BEIRUT: Master calligrapher Samir Sayegh is renowned as the leading contemporary practitioner of one of the Arab world’s oldest art forms. A lifetime of creating modern art out of historic Arabic scripts and enlivening a cultural tradition that he believes had calcified by the 20th century has earned him the reverent moniker of “moallem,” or teacher, in the Middle Eastern art community.

He is less well known, but equally revered, for literally adopting this role in 1992, when he agreed to teach calligraphy to students at the American University of Beirut’s newly created school of graphic design.

Sayegh’s class spawned a new generation of typographers who were ashamed, inspired and mildly outraged by the aesthetic decline of Arabic script over the past two centuries, especially when juxtaposed with Latin fonts.
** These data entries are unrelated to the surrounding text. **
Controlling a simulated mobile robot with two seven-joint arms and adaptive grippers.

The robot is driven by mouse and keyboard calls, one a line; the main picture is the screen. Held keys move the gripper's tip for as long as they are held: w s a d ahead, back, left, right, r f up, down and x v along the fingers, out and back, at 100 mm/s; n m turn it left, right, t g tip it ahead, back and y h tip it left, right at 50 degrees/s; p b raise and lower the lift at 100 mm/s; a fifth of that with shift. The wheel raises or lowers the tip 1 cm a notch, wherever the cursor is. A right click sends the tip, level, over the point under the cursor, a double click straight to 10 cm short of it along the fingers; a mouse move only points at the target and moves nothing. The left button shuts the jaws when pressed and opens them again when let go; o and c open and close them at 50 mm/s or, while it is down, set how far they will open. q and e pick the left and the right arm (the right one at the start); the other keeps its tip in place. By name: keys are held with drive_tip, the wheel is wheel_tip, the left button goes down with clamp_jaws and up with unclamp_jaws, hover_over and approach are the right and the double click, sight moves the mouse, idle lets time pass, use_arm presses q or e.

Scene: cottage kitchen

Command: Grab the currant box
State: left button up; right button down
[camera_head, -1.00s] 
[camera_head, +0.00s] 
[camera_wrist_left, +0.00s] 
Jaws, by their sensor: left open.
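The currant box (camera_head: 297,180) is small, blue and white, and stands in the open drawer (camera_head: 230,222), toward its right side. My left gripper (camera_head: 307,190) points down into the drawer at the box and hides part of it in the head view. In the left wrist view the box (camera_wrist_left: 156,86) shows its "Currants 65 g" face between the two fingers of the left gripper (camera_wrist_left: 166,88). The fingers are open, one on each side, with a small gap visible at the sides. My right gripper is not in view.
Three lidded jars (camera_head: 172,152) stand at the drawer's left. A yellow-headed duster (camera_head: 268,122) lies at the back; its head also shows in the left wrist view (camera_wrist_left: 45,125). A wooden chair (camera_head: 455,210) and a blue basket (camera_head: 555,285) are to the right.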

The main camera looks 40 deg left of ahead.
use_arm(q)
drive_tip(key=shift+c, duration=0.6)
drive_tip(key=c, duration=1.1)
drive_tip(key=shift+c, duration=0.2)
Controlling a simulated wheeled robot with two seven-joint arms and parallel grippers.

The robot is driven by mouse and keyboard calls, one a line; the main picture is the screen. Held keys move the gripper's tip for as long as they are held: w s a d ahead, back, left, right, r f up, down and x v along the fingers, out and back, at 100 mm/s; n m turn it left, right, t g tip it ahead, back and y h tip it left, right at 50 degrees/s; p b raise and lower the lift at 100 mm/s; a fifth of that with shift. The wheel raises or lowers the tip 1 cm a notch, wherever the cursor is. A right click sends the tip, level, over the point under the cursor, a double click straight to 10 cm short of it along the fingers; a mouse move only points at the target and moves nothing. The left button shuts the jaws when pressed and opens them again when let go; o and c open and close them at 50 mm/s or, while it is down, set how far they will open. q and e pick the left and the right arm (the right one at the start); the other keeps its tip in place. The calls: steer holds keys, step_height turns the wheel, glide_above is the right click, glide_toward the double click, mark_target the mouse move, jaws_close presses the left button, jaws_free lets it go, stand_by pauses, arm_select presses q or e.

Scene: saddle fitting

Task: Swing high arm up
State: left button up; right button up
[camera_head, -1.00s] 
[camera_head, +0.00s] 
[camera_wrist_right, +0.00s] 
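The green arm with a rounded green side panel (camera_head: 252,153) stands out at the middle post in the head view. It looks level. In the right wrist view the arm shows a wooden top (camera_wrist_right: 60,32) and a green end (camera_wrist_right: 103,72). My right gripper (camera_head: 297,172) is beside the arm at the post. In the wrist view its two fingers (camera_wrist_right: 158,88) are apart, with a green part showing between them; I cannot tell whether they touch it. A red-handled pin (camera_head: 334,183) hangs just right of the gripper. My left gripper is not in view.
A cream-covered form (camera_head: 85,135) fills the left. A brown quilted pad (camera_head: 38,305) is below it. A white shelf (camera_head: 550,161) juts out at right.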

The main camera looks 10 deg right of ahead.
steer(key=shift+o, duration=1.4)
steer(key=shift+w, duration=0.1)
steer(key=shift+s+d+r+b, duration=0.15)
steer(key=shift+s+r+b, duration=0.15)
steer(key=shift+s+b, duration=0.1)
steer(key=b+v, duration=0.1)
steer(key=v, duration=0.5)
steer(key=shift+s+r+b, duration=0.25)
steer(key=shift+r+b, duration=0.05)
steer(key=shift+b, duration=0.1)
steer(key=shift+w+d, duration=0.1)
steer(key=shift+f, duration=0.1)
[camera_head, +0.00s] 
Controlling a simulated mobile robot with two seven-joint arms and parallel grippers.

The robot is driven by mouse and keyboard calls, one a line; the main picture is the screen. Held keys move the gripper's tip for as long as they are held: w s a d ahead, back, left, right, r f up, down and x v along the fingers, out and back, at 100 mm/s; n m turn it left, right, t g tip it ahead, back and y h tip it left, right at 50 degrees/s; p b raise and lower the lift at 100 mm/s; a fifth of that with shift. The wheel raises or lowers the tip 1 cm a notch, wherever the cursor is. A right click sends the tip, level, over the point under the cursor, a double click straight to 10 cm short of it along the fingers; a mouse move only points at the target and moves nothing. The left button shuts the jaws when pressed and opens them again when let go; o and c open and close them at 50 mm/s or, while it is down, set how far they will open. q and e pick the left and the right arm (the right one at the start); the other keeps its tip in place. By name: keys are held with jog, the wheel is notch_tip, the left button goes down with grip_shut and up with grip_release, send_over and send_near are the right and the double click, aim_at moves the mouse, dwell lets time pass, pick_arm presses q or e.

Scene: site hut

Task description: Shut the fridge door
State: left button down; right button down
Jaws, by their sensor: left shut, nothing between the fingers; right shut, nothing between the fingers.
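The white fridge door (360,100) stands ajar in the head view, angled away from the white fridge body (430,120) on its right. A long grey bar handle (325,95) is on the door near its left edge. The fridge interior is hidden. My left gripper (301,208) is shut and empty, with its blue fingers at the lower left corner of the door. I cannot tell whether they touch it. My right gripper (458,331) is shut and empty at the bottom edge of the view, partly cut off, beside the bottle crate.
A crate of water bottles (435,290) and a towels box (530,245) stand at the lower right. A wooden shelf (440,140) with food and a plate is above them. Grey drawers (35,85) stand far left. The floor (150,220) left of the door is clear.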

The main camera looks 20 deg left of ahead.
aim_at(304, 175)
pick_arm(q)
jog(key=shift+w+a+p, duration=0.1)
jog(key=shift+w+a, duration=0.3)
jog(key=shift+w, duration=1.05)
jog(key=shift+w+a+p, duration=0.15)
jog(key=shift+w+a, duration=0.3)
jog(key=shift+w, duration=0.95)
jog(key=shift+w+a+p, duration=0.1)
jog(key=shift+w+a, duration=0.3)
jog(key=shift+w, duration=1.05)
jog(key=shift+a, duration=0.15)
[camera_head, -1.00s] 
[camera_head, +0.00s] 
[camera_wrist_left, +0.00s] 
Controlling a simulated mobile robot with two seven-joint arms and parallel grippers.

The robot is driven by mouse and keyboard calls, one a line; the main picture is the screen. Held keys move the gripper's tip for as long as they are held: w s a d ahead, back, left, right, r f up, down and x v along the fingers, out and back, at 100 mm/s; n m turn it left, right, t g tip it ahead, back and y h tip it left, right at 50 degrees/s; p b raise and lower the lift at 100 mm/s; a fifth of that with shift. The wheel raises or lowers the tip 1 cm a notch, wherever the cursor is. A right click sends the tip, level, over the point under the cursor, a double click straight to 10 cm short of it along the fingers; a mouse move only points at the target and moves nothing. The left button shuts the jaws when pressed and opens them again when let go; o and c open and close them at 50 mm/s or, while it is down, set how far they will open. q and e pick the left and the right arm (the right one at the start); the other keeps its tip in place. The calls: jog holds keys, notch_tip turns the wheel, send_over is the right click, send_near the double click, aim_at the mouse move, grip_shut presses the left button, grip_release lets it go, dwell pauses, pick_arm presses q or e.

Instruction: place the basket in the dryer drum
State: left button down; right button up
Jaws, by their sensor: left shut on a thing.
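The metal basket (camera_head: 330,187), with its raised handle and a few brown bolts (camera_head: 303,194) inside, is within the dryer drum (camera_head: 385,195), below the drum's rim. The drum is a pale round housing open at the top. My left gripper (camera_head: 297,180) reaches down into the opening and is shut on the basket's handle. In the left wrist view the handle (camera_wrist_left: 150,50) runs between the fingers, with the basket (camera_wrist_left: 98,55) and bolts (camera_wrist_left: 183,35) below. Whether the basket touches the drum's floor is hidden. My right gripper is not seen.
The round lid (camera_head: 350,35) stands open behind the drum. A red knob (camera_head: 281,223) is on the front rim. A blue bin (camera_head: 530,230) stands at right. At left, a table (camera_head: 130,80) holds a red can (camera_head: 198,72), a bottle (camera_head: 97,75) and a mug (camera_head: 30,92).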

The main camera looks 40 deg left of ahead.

The desire to modernize Arabic typeface so it could co-exist on different, but equal footing, with Latin counterparts motivated Sayegh’s former students like Lara Assouad, Tarek Atrissi and Nadine Chahine to design the first new Arabic typefaces in decades. These young Turks of Arabic typography have all publicly credited Sayegh’s class as their inspiration to enter a field that had long been dominated by Westerners.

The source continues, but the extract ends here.